** Start of RECORDED DATA **
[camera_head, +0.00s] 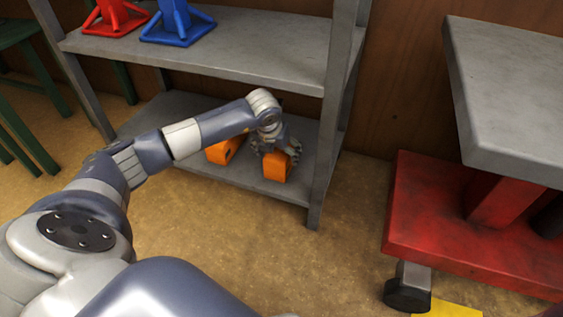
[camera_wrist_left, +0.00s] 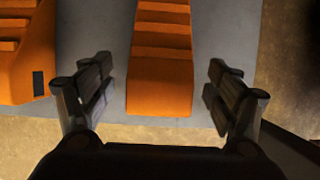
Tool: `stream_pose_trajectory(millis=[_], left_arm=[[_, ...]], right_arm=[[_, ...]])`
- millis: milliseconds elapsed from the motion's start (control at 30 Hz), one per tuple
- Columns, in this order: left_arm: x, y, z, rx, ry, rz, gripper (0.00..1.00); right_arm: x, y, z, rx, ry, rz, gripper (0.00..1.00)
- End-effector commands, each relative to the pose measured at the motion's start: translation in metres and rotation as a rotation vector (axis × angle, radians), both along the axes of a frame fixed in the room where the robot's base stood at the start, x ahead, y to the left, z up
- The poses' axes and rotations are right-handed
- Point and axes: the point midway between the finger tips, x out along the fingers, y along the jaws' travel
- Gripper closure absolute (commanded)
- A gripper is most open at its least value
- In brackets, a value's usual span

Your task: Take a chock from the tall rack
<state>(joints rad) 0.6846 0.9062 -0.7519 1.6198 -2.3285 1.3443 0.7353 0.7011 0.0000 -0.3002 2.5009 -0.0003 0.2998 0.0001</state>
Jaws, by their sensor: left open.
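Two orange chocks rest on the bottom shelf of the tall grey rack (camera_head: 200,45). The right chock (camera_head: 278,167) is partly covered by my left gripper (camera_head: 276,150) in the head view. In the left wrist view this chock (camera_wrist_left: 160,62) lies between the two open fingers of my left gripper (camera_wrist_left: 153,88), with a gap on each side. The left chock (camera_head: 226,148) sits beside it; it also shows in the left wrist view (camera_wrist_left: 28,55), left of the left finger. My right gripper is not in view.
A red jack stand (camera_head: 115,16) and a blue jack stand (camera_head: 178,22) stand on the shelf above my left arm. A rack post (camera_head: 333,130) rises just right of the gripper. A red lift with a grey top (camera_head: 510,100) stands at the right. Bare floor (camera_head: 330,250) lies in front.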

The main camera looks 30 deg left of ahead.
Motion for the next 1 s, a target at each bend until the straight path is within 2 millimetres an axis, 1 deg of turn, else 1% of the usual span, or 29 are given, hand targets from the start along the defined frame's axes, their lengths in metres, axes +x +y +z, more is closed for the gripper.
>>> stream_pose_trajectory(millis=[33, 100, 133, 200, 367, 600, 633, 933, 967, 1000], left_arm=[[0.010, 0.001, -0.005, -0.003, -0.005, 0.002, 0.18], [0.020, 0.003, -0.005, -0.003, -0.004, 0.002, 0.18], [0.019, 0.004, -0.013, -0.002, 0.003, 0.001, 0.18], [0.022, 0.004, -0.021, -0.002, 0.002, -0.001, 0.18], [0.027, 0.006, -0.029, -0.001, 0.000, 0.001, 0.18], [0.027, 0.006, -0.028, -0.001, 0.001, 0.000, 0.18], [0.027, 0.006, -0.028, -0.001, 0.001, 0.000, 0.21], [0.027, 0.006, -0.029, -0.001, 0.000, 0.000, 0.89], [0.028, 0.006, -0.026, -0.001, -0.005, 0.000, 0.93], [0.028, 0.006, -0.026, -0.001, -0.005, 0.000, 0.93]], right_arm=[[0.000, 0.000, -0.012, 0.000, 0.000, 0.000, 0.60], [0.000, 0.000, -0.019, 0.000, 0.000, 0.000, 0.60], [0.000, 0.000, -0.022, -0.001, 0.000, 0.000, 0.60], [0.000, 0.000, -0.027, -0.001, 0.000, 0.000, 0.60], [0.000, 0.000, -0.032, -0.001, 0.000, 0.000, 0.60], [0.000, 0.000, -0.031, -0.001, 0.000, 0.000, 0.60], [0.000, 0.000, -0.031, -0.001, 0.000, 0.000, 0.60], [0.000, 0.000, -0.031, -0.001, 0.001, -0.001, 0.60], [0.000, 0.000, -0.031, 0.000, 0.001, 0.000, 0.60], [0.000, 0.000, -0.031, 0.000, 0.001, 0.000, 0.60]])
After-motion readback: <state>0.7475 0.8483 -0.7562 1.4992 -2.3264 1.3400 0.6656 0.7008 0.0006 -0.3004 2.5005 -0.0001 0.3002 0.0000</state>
** End of RECORDED DATA **
→ SHORT EXERCISE: Find out how many lines in the listing contain the string "along". Give the number alone.

→ CORRECT RESULT: 3